Archive for May, 2011

Mural Deco

Saturday, May 28th, 2011

Mural Deco

Faux Finishing

Faux finishing is the term used to describe a wide range of decorative painting techniques. From the French word for "fake" faux painting began as a form of replicating materials such as marble and wood with paint, but has come to encompass many other decorative finishes for walls and furniture.

Faux finishing has been used for millennia, from cave paintings to ancient Egypt, but what we normally think of as faux finishing in Decorative Arts began with plaster and stucco Finishes in Mesopotamia over 5000 years ago.

Faux was hugely popular in antiquity in the form of faux marble, faux Wood, and Trompe l'oeil murals. Artists wanted apprenticed for 10 years or more with a master faux painter before working on their own. Great recognition was rewarded to artist who could actually trick viewers into believing their work was the real thing. Faux painting has continued to be popular throughout the ages, but experienced large Resurgence in the neoclassical revival of the nineteenth century and Art Deco style from the 1920s. Throughout the recent history of decorative painting, faux finishing has been mainly used in commercial and public spaces.

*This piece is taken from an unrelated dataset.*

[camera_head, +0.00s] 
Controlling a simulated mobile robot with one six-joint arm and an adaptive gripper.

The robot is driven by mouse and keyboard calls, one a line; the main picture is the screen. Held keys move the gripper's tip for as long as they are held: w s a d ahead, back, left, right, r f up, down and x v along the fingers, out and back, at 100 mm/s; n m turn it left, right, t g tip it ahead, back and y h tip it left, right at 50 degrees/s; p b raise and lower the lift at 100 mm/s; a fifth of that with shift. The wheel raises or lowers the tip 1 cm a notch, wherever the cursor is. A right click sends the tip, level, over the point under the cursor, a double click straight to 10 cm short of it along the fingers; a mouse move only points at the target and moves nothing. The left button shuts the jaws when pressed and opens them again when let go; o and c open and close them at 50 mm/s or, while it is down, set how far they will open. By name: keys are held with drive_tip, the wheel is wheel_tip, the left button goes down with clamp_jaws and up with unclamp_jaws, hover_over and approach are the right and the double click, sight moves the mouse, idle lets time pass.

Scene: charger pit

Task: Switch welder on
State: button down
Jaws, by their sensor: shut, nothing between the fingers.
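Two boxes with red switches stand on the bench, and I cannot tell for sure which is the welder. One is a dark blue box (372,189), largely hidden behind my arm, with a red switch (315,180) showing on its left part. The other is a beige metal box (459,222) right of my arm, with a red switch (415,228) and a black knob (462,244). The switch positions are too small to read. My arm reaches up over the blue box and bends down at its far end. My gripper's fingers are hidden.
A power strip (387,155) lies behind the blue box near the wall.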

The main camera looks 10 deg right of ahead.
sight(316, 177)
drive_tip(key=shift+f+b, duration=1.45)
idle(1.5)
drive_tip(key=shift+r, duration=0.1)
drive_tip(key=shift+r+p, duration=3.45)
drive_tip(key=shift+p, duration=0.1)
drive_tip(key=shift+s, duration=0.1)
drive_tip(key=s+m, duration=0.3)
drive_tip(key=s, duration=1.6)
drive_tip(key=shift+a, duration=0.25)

In the late 1980s, and beginning of the 1990s faux finishing saw another major revival, as wallpaper started to fall out of fashion. At this point, faux painting began to be very popular in home environments, with high end homes leading trends. Although it can be quite expensive to hire a professional faux finisher, many faux painting methods are simple enough for beginners home owner to create with a little instruction. People are also attracted by the simplicity of changing a faux finish, as it can be easily painted over compared to the hassle of removing wallpaper.

In modern faux finishing, there are two major materials / processes used. Glaze work involves using a translucent mixture of paint and glaze applied by brush, roller, rag or sponge, and often mimics textures, but always smooth to the touch. Plaster work can be done with tinted plasters, or washed over with earth pigments, and is generally applied with a trowel or spatula. The finished result can be either flat to the touch or textured.